Abstract

The evaluation of seismic vulnerability of industrial constructions is a more and more relevant issue considering the damage occurred as consequence of recent earthquakes all over the world. Each industrial construction, on the other hand, has its own peculiarities depending on, for example, age of construction and aging, hosted industrial activities, structural and morphological modifications during its lifetime, and so on. In the present paper the seismic retrofit of an existing industrial steel structure is executed by using a steel self-centering device properly designed. To this purpose, a refined nonlinear model of the structure is developed, taking into account the most relevant aspects such as II order effects, global buckling of the elements, mechanical nonlinearities, etc.

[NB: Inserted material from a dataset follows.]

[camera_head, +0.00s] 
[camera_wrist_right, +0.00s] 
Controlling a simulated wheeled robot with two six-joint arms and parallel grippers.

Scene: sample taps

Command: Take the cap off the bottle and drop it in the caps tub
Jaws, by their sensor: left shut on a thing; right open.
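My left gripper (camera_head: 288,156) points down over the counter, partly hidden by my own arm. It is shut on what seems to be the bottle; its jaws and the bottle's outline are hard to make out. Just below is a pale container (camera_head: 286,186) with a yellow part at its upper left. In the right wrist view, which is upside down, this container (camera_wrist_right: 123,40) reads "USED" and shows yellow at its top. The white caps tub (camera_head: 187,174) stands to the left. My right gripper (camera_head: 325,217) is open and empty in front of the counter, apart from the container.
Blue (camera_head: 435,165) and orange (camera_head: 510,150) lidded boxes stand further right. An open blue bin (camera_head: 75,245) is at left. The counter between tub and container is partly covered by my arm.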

The seismic performances of the case study in its current, un-retrofitted, condition are so evidenced through several Incremental Dynamic Analyses. Afterward, the dissipative systems are introduced analyzing the influence on the global behavior of the several parameters defining the flag-shaped hysteretic behavior of the self-centering devices through several parametric nonlinear analyses. Particular attention is paid to the determination of the maximum and residual displacements and to the evaluation of the share of seismic energy dissipated by the dissipative devices and the one dissipated by the gravity structure. The results obtained allow a better understanding of the effects of seismic retrofit intervention through self-centering devices.